Knopfelmacher completed a doctorate in philosophy and psychology at the University of Bristol. In 1955, he moved to Melbourne and took up a lectureship at University of Melbourne’s Psychology Department.

1945

Prague, where he had returned in 1945, had been taken over by the Communists. Reading Arthur Koestler’s Darkness at Noon had soured his opinion of them, and he used money from his family estate to bribe officials into letting him flee to England. He thereafter detested the Soviet Union, while continuing to revere Karl Marx as a man, whom, as late as July 1983, he defended, in a Quadrant article).

1944

Knopfelmacher married fellow refugee Jarmila “Jacka” Pick in 1944. She succumbed in 1968 to an especially cruel and protracted form of multiple sclerosis. In 1970, Knopfelmacher wed Australian teacher Susan Robinson; the couple had two children.

1938

Knopfelmacher was born into an upper-middle-class Czech Jewish family in Vienna and enjoyed a happy childhood until the Anschluss, the annexation of Austria in 1938. Recognizing that his life was in danger, he fled the country in November 1939 with other members of a Zionist youth group and joined a kibbutz in Palestine.
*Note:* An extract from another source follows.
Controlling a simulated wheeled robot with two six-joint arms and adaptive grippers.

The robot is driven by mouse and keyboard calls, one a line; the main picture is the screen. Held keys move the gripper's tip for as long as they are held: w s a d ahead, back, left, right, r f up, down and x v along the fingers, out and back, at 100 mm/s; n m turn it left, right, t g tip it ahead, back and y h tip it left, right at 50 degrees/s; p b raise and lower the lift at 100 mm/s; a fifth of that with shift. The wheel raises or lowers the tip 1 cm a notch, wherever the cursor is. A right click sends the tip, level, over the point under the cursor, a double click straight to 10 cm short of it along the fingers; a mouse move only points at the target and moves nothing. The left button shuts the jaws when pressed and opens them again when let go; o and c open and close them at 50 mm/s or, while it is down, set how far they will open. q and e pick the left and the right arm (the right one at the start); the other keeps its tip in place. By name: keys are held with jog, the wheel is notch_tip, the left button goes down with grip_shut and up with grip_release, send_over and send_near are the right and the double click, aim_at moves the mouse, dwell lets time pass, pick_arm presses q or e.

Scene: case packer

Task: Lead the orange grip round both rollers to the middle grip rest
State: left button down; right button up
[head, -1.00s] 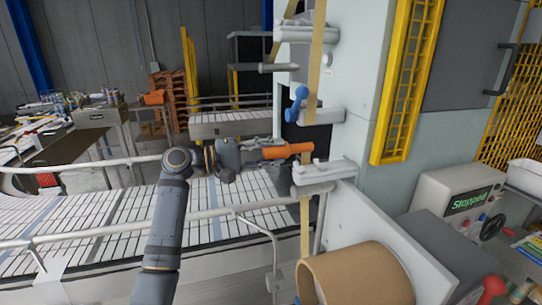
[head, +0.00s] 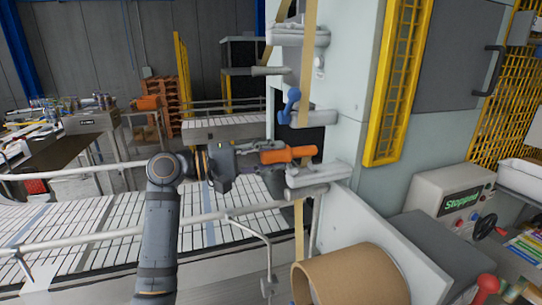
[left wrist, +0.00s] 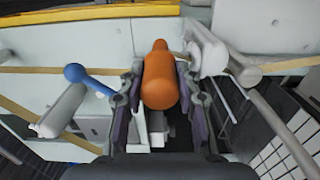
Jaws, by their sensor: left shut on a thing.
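My left gripper (head: 270,155) is shut on the orange grip (head: 298,153), which lies level and points toward the machine. The orange grip also shows between the fingers in the left wrist view (left wrist: 160,78). In the head view it appears just above the lowest grey bracket (head: 318,176); I cannot tell whether they touch. The middle bracket (head: 312,117), with a blue handle (head: 291,98), is above it. A grey roller (head: 270,71) sticks out higher up, and another (head: 308,192) is under the lowest bracket. A tan band (head: 309,50) runs down past the brackets. My right gripper is not in view.
A large cardboard roll (head: 350,278) is below the brackets. A slatted conveyor (head: 90,235) with rails extends left. A yellow guard (head: 388,90) is on the pale machine wall. A control box (head: 450,192) reading "Stopped" is at the right.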

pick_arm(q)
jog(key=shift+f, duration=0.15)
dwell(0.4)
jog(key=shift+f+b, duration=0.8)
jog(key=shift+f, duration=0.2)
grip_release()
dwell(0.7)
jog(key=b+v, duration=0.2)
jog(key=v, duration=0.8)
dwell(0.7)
In January 1942, he joined the Communist Party and spent the remainder of World War II as a member of the Free Czech Forces, attached to the British Army. Every member of his family in Vienna perished in the Holocaust.

1923

Frank Knopfelmacher (Vienna, 3 February 1923 – Melbourne, 17 May 1995) was a Czech Jew who migrated to Australia in 1955 and became a psychology lecturer and anticommunist political commentator at the University of Melbourne. He engaged in vigorous polemics with many members of the left-wing intelligentsia from the Vietnam War period onwards, and through his teaching had a formative impact on many Australian postwar thinkers and writers such as Raimond Gaita and Robert Manne.